What the task requires
Starting at the line that contains "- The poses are", reproduce each line exactly up to and including the line that contains "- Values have". Reproduce nothing else.
== Source excerpt ==
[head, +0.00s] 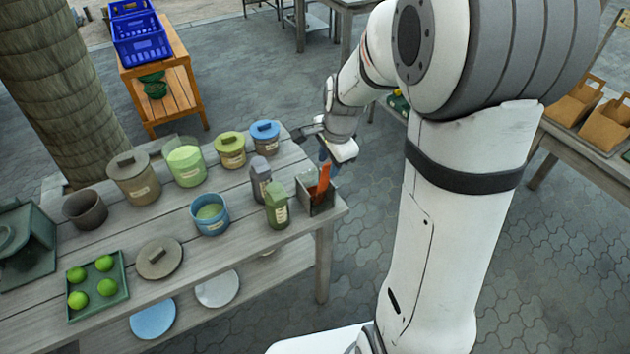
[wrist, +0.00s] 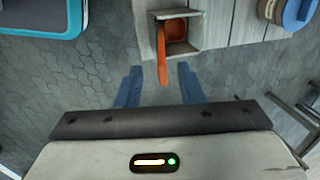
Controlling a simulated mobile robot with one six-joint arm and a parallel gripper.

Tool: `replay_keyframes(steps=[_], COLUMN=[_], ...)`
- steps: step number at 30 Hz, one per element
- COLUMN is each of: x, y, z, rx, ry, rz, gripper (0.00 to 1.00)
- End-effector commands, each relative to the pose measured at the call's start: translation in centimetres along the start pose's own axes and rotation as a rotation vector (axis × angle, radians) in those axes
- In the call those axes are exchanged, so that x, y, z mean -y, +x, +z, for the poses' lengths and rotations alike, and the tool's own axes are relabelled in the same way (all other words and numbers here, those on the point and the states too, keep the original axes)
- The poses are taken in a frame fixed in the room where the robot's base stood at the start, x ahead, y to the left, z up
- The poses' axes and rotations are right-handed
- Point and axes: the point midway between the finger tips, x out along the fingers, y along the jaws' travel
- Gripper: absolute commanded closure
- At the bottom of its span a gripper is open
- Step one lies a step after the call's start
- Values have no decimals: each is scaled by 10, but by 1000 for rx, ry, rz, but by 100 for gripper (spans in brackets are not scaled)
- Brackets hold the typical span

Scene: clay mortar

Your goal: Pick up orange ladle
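The orange ladle (head: 323,178) stands tilted in a small open grey box (head: 303,196) at the table's right end. In the wrist view, the ladle's orange handle (wrist: 162,62) sticks out over the near wall of the box (wrist: 196,18), and its bowl lies inside. My gripper (wrist: 160,77) is open, with its two blue fingers apart. The handle's end shows between the fingertips, with a gap on both sides. In the head view, my gripper (head: 328,160) is just above the box, close to the ladle, and partly hides it.
A green canister (head: 277,208) and a grey one (head: 260,178) stand left of the box. A blue-rimmed pot (head: 210,214), several lidded jars and a tray (head: 124,303) of green balls are farther left. Open paving lies right of the table.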

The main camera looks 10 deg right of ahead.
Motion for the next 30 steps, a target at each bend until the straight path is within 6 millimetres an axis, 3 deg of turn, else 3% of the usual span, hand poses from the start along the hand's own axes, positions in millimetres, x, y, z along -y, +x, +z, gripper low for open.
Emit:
===
Solved exercise
- The poses are taken in a frame fixed in the room where the robot's base stood at the start, x ahead, y to the left, z up
- The poses' axes and rotations are right-handed
- Point and axes: the point midway between the finger tips, x out along the fingers, y along the jaws' travel
- Gripper: absolute commanded closure
- At the bottom of its span a gripper is open
- Step one lies a step after the call's start
- Values have no decimals: each is scaled by 10, but by 1000 for rx, ry, rz, but by 100 for gripper (spans in brackets are not scaled)

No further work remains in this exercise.